#### Given exercise
From the very first line of the data to the line containing "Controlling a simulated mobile", retype everything exactly, leaving the pictures behind.

#### Data for the task
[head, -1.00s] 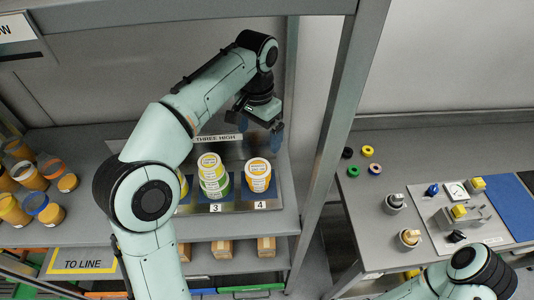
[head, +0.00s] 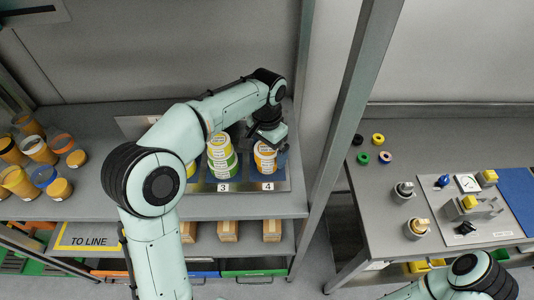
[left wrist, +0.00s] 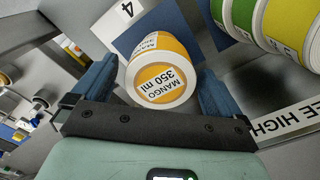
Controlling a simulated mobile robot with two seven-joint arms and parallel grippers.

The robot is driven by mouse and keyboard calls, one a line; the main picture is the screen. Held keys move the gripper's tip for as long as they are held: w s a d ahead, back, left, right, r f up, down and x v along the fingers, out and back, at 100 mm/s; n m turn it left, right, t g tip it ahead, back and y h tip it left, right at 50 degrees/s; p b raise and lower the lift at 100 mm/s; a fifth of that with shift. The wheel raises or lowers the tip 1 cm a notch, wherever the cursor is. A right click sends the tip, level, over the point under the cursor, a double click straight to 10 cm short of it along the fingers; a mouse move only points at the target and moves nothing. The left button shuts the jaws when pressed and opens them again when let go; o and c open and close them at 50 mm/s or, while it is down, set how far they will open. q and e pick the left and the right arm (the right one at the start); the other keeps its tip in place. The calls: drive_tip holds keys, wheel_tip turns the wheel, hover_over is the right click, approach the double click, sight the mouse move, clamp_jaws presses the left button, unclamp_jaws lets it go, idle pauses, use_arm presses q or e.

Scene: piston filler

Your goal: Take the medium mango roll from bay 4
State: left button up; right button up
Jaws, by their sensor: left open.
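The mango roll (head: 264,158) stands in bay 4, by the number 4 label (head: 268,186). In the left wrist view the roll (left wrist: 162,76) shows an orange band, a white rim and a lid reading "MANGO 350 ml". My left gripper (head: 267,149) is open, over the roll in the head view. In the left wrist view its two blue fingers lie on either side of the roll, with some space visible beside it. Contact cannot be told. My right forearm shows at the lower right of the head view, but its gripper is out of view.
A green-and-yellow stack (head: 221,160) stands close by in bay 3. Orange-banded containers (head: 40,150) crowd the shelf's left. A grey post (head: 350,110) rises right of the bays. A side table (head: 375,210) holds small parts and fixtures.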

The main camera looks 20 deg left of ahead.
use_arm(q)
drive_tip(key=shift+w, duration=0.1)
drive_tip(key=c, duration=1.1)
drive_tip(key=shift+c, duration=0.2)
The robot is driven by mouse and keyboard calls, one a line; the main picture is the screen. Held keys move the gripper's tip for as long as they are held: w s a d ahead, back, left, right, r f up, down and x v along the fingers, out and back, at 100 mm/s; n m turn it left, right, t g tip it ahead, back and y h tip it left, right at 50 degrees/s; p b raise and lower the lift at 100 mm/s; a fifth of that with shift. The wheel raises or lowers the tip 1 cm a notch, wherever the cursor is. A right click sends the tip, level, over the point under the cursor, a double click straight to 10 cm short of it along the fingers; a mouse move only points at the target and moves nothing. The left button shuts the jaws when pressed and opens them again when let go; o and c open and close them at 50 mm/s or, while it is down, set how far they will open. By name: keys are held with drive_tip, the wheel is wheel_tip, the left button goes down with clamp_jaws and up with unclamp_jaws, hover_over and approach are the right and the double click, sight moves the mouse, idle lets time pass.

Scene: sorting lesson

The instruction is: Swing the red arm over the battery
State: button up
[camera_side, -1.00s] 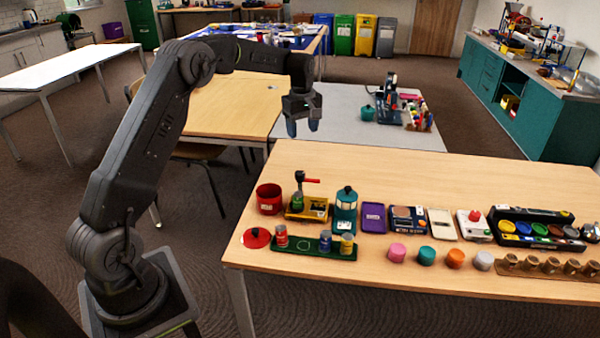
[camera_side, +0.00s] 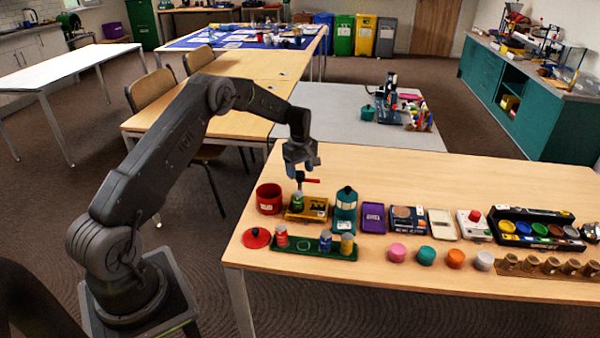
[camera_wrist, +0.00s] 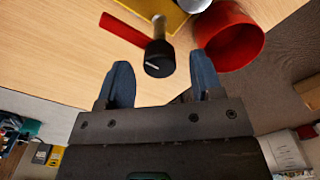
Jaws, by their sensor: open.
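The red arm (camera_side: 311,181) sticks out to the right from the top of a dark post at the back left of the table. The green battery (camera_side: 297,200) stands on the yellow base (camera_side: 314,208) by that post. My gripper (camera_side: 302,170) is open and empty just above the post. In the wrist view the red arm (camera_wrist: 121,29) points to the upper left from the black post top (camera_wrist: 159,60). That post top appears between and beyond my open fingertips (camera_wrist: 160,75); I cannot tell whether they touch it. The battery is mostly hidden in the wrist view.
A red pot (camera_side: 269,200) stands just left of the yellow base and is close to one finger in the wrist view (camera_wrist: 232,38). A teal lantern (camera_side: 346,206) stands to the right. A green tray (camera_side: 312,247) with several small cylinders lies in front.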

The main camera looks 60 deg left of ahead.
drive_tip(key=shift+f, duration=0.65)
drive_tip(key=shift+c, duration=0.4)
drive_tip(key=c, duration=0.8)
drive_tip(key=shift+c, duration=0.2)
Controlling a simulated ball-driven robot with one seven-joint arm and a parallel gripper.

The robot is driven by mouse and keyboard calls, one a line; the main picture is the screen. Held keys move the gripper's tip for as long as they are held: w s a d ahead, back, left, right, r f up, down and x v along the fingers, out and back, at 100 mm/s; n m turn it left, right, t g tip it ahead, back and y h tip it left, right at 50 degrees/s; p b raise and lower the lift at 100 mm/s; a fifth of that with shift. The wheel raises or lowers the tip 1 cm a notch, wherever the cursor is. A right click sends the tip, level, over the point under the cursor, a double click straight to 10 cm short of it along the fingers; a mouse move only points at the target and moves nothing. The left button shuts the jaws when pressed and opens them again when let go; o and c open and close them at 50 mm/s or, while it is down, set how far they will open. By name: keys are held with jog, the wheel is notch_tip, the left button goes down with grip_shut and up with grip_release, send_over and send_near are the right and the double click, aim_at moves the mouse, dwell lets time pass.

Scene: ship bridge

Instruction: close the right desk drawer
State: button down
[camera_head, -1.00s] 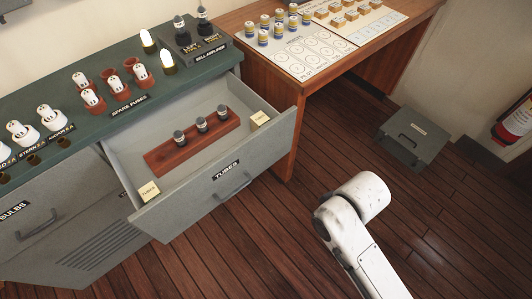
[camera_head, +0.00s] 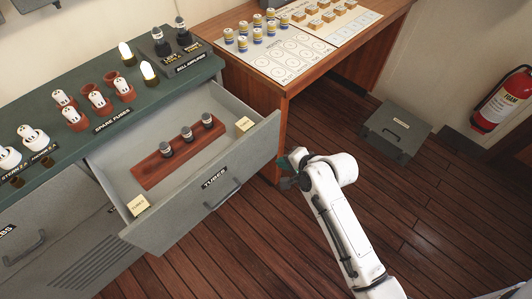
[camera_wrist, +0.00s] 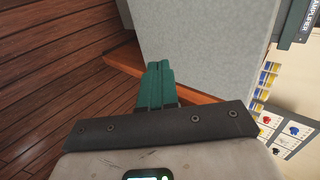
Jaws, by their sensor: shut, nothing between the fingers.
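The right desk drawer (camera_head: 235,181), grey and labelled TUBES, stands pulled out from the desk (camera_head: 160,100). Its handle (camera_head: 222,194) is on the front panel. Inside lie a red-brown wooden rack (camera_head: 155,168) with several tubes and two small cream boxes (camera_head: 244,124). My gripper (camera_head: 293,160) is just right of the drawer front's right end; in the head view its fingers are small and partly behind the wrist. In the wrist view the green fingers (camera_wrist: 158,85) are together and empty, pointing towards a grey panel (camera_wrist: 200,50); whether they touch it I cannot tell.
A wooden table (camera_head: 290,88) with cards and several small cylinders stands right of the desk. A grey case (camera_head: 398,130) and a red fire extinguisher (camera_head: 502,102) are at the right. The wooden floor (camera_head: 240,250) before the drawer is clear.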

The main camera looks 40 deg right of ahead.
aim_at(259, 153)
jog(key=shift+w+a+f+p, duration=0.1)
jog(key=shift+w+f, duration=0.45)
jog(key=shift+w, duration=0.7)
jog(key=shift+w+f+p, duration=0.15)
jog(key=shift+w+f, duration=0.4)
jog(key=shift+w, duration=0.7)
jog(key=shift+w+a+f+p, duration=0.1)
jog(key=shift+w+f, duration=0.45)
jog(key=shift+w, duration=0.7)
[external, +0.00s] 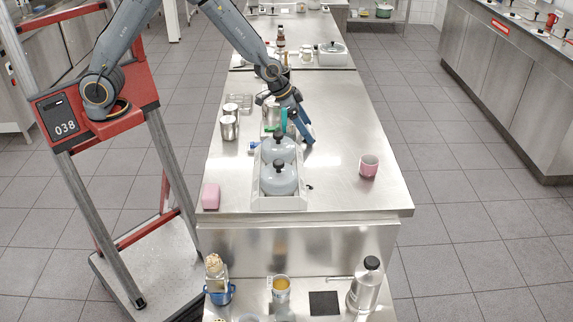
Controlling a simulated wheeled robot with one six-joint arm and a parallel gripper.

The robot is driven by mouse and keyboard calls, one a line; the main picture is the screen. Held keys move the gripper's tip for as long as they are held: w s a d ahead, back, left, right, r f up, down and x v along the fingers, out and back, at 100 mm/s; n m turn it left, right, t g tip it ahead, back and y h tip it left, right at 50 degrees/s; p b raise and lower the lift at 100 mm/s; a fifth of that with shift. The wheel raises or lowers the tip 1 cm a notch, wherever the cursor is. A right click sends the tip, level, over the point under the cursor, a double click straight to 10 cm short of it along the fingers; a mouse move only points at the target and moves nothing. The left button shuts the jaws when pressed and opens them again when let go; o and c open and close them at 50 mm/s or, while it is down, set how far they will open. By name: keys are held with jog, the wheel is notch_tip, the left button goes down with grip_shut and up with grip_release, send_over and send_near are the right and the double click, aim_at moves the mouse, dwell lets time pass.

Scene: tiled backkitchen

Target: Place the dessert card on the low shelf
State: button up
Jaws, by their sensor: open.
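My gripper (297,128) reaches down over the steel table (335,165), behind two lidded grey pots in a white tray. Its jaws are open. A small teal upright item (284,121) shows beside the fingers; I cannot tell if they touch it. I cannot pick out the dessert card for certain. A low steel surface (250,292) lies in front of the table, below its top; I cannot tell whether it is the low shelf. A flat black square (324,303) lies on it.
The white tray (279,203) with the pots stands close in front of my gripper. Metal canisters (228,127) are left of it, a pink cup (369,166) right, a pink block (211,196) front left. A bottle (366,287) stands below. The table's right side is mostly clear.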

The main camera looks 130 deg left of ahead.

#### Answer below
[head, -1.00s] 
[head, +0.00s] 
[left wrist, +0.00s] 
Controlling a simulated mobile robot with two seven-joint arms and parallel grippers.

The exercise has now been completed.